Favorites get the headlines; March gets the chaos. Every World Baseball Classic produces a team (or three) that shreds expectations, flips a pool, and forces a favorite into the hard bracket a round too early. Here are our three most overlooked sleepers — clubs with enough star power, matchup edges, and bullpen bite to make a legit run at the knockout rounds and make someone’s path to Gold a nightmare.

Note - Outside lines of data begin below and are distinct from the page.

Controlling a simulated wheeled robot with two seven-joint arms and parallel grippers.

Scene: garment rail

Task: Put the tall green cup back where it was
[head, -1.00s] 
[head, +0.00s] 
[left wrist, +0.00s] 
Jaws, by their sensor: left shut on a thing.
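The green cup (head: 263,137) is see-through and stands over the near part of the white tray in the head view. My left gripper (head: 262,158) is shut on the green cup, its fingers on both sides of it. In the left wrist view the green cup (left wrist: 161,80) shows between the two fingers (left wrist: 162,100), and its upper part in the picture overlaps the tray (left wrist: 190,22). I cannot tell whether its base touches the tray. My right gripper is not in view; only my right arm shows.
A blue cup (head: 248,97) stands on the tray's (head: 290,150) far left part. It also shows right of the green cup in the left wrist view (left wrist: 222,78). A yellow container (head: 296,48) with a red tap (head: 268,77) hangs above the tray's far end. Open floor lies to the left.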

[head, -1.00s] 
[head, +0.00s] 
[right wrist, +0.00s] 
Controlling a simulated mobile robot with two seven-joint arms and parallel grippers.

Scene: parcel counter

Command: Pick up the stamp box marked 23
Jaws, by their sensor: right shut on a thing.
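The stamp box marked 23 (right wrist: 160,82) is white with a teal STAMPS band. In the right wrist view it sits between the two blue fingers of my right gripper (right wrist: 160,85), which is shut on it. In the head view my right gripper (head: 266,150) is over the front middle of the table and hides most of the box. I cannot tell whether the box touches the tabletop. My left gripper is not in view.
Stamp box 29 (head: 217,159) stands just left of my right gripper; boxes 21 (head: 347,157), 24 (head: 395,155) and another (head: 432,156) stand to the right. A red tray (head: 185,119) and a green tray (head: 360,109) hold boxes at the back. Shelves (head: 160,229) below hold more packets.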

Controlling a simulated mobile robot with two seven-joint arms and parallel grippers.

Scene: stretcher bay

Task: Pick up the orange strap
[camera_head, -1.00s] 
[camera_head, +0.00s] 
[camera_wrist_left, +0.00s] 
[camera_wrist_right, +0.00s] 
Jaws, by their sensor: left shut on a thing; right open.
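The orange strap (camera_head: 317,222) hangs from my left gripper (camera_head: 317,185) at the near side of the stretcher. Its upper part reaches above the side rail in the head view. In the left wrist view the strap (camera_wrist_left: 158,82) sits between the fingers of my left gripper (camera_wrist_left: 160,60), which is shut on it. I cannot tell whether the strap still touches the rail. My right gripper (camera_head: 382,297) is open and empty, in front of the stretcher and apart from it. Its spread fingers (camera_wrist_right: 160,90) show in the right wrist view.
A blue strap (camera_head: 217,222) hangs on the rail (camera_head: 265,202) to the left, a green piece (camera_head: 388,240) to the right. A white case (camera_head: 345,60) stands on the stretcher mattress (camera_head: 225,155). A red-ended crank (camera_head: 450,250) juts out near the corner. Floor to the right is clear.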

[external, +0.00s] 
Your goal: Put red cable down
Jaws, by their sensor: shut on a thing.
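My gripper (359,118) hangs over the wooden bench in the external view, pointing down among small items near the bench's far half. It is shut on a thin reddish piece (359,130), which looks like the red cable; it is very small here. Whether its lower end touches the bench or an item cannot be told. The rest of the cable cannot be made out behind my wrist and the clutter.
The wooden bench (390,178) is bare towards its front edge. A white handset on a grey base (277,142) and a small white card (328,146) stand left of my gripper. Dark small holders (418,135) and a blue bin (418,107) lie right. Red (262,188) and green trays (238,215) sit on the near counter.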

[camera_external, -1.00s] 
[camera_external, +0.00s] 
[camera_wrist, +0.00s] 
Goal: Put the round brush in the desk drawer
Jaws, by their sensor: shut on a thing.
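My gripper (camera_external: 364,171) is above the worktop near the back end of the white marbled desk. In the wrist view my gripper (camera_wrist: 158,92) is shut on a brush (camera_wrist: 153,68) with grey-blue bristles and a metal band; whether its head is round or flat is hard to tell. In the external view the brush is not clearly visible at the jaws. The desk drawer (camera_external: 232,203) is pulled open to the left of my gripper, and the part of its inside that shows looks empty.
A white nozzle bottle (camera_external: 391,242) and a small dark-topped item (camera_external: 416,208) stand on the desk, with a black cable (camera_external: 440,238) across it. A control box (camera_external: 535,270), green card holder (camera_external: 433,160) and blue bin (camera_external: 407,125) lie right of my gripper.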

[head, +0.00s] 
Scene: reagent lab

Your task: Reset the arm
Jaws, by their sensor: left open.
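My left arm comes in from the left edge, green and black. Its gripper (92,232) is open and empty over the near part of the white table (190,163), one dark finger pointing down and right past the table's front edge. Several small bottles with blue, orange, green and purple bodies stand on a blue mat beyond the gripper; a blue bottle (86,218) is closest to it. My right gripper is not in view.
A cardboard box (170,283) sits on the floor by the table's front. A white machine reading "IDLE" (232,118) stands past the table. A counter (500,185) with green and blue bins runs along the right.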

🇳🇱 Kingdom of the Netherlands — star infielders, tournament-tested bullpen

Why they’re slept on: They don’t carry the same aura as DR, USA, or Japan, and many fans still underrate the Curaçao/Aruba pipeline that feeds this roster. But the Netherlands routinely plays clean defense, controls the strike zone, and fields a back end that can end six outs on command — perfect traits for a short tournament.

Three stars who move the needle: • Xander Bogaerts (SS/INF): Professional at-bats that spray liners, punish mistakes, and stabilize the infield. • Jurickson Profar (OF/1B): Switch-hitter with OBP/gap power and defensive flexibility; lengthens rallies and lineup options. • Kenley Jansen (CL): Pressure-proof closer with late life and a career of October reps; closes traffic innings when it matters.

How they win: By shrinking the game. The bats make pitchers work, the defense erases extra 90s, and the bullpen closes the door. If they play with a lead after the sixth, pencil in the handshake line.

🇨🇦 Canada — middle-of-the-order thunder + a top-tier closer

Why they’re slept on: Spotlight in the Americas gravitates to USA, DR, PR, and Venezuela — leaving Canada mislabeled as “scrappy.” In reality, their middle-of-the-order thump and late-inning power arm give them a clear tournament formula: slug early, Romano late.

Three stars who move the needle: • Freddie Freeman (1B): One of the sport’s toughest outs; disciplined gap-to-gap hitter made for 2–2 games in the seventh. • Josh Naylor (1B/OF): Left-handed juice with loud contact in leverage; forces strikes behind Freeman and brings edge. • Jordan Romano (CL): Late-inning gas with swing-and-miss; shortens games and lets Canada use aggressive starter hooks.

How they win: By stacking quality at-bats around Freeman/Naylor to grab an early edge, then turning games over to Romano and matchup relievers. Canada doesn’t need track meets; they need to be plus in one-run games — and this build can be.

🇵🇦 Panama — contact, speed, and a bullpen that travels

Why they’re slept on: They rarely enter with headliner hype, so people overlook the pieces that matter most in March: athletic defense, contact that plays in any park, and nasty late-inning stuff. Panama can win the hidden innings — and the WBC is full of hidden innings.

Three stars who move the needle: • Christian Bethancourt (C): Game manager with leadership value; handles hard stuff, controls the run game, and can ambush velo. • José Caballero (INF): Chaos creator — contact, speed, and opportunistic baserunning that turns singles into stress. • Justin Lawrence (RHP): Sidewinding heater with uncomfortable life; leverage look that erases traffic without relying on BABIP.

How they win: By manufacturing runs (bunts optional), converting contact into outs, and winning the bullpen fight. The recipe is classic tournament ball: grab the extra 90, roll the double play, and hand the ball to a reliever who doesn’t need a perfect defense behind him.

Why these three can flip a pool

• They all have a closing plan: Jansen, Romano, Lawrence — different looks, same outcome: strikeouts when BABIP turns cruel. In March, that skill is worth more than a fourth middle-order bat. • They have lineup levers: Each can toggle offense based on opponent — contact/speed vs. power staffs, or lift vs. pitch-to-contact arms. • They play clean: The fastest way to go home is to give away bases. These rosters feature defenders who convert contact into outs, an underrated edge in short tournaments.

Sandlot Picks’ Take

We’re not saying all three crash the semis — tournament variance is real — but every favorite will circle them in red. Netherlands can protect any lead after the sixth. Canada has the punch to drop a seed in one swing and the closer to stand on it. Panama can turn a 3–2 game into a maze of bad swings and stranded runners. Ignore them at your peril.